Dealing with student loans

| Nov 17, 2016 | Firm News |

There are a number of ways to pay off student loan debt. Failing to pay off your loan might have severe consequences. There are certain government programs that may help when you are struggling with student loan payment. These programs either limit monthly payments to a fixed percentage of your discretionary income, or absolve you of your federal loans. However there is a strict eligibility criteria for such programs and only people who meet certain requirements can benefit from them.


Student loan deferment and forbearance are two student loan strategies that allow you to delay paying off your loans for a limited period. While they’re helpful in many cases, you should choose these strategies with consideration as the consequences might not be easy to comprehend.

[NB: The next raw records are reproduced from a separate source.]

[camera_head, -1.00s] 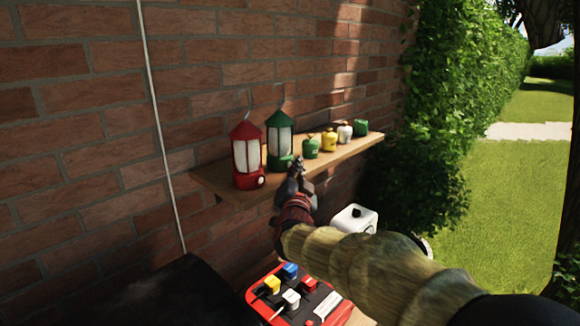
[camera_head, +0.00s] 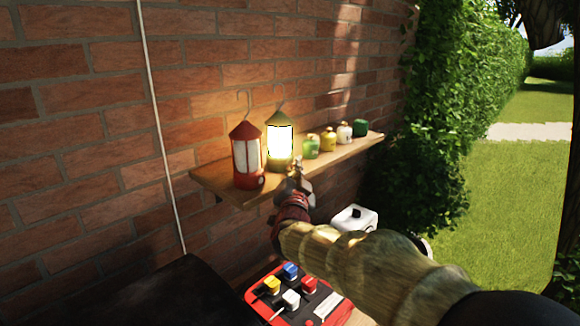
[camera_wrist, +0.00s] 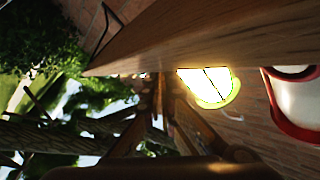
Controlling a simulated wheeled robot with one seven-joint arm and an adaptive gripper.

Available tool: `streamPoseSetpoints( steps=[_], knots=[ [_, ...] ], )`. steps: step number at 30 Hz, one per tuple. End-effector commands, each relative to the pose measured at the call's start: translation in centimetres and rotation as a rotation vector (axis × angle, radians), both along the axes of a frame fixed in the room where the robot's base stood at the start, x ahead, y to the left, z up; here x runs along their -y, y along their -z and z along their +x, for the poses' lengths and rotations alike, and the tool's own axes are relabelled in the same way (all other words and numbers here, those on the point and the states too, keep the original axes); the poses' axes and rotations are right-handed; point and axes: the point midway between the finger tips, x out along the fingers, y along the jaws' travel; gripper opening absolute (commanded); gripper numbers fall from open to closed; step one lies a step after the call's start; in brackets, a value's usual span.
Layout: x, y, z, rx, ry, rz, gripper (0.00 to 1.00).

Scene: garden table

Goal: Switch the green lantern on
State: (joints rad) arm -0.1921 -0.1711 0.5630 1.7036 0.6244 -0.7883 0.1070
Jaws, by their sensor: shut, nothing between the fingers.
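The green lantern (camera_head: 279,143) stands upright on the wooden shelf (camera_head: 220,186), and its panes glow bright yellow-white. The light washes out its green body. In the wrist view the lit lantern (camera_wrist: 208,88) shows beside the shelf edge. My gripper (camera_head: 295,168) is shut and empty, with its tips at the front of the green lantern's base. Whether the tips touch the base, I cannot tell. In the wrist view the fingers (camera_wrist: 158,92) are dark and close together. The lantern's switch is hidden or too small to make out.
A red lantern (camera_head: 246,155), unlit, stands close to the left of the green one. Several small canisters (camera_head: 328,142) line the shelf to the right. Below are a white box (camera_head: 354,219) and a red-edged tray (camera_head: 256,308) with coloured blocks. A brick wall (camera_head: 90,150) backs the shelf.

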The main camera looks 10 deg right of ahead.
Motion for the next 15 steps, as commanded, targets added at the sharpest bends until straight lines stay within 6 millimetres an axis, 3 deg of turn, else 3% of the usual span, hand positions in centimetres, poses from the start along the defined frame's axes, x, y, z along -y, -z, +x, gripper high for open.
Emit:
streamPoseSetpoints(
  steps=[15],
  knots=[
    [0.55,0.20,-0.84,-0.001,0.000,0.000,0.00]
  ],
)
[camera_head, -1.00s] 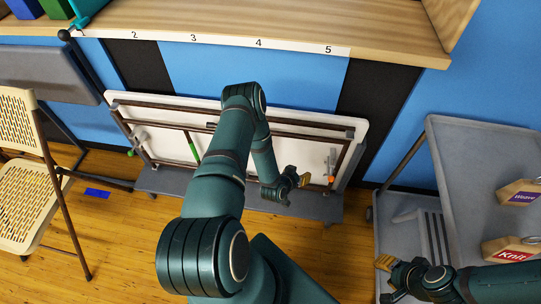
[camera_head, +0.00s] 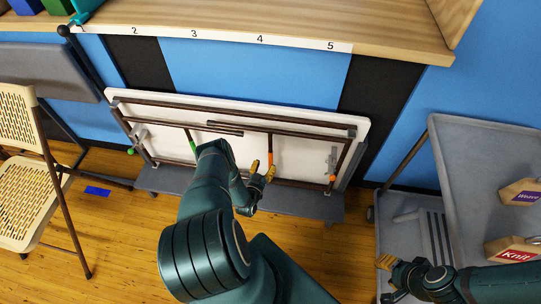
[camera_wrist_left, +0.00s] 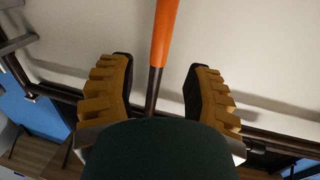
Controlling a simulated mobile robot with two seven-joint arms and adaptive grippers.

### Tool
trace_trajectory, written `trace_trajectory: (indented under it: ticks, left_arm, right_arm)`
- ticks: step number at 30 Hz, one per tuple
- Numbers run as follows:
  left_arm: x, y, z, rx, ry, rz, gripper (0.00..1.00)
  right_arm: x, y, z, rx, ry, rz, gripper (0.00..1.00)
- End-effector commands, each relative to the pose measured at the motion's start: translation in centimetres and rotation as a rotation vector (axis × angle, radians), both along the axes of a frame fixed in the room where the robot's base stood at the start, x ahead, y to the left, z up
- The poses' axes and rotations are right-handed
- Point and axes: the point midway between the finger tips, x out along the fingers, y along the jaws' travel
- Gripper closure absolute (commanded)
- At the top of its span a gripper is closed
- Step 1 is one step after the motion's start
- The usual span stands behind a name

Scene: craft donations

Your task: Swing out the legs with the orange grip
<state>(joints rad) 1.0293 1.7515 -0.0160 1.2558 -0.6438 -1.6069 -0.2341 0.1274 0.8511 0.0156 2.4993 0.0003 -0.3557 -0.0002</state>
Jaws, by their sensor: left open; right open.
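A white folding table (camera_head: 300,125) stands on its long edge against the wall, underside toward me, with its brown legs folded flat. The orange grip (camera_head: 270,147) is a sleeve on a brown leg bar right of the table's middle. My left gripper (camera_head: 262,170) is open at the lower part of that bar. In the left wrist view the orange grip (camera_wrist_left: 166,35) shows beyond the open fingers (camera_wrist_left: 158,72), and its dark bar runs down between them. I see no finger closed on it. My right gripper (camera_head: 386,264) is open and empty at the lower right.
A green grip (camera_head: 192,146) marks another leg bar. The table rests on a grey low base (camera_head: 290,201). A tan folding chair (camera_head: 30,185) stands at the left. A grey cart (camera_head: 480,165) with Weave and Knit boxes is at the right. A wooden shelf (camera_head: 300,20) overhangs the table.

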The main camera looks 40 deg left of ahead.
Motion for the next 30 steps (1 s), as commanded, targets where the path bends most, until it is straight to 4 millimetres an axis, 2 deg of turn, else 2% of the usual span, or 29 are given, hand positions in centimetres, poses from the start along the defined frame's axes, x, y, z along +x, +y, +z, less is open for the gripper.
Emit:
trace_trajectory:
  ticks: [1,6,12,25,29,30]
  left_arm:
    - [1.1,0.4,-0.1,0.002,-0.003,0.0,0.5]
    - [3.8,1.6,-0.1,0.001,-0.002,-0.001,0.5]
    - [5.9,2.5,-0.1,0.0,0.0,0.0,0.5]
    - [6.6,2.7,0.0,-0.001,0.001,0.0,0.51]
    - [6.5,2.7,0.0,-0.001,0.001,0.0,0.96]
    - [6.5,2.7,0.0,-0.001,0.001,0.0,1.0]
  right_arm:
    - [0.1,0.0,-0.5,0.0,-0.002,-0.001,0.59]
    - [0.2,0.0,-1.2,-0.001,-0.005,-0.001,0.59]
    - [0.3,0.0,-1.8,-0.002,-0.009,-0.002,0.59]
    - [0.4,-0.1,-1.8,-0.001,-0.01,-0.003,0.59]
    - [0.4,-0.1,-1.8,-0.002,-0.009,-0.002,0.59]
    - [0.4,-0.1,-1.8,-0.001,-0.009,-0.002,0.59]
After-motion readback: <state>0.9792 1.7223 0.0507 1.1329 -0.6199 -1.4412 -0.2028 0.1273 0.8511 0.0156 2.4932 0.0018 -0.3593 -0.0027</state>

Student loan deferment is when you are permitted to stop making payments for some time. This is only possible if you prove that you qualify. You may be able to obtain a deferment if you show that you are unemployed, are returning to school or going through economic hardship. Through deferment, you can either pay the interest or let it build onto the principal. For certain subsidized loans, unpaid interest may not accrue to the principal at all. You need to see which type of deferment you are eligible for.

If you are ineligible for a deferment, you may delay payments by loan forbearance. Like deferment, loan forbearance allows you to suspend payments for a limited time. However, unpaid interest will be added to the principal whether the loan is subsidized or unsubsidized. You must keep in mind that due to the interest added to the principal, your loan balance might end up higher when you come out of the forbearance. Forbearances are easier to obtain compared to deferments.

You might want to consider hiring an attorney to help you decide which option suits you best. An experienced attorney would assist you in taking the route which best suits your needs.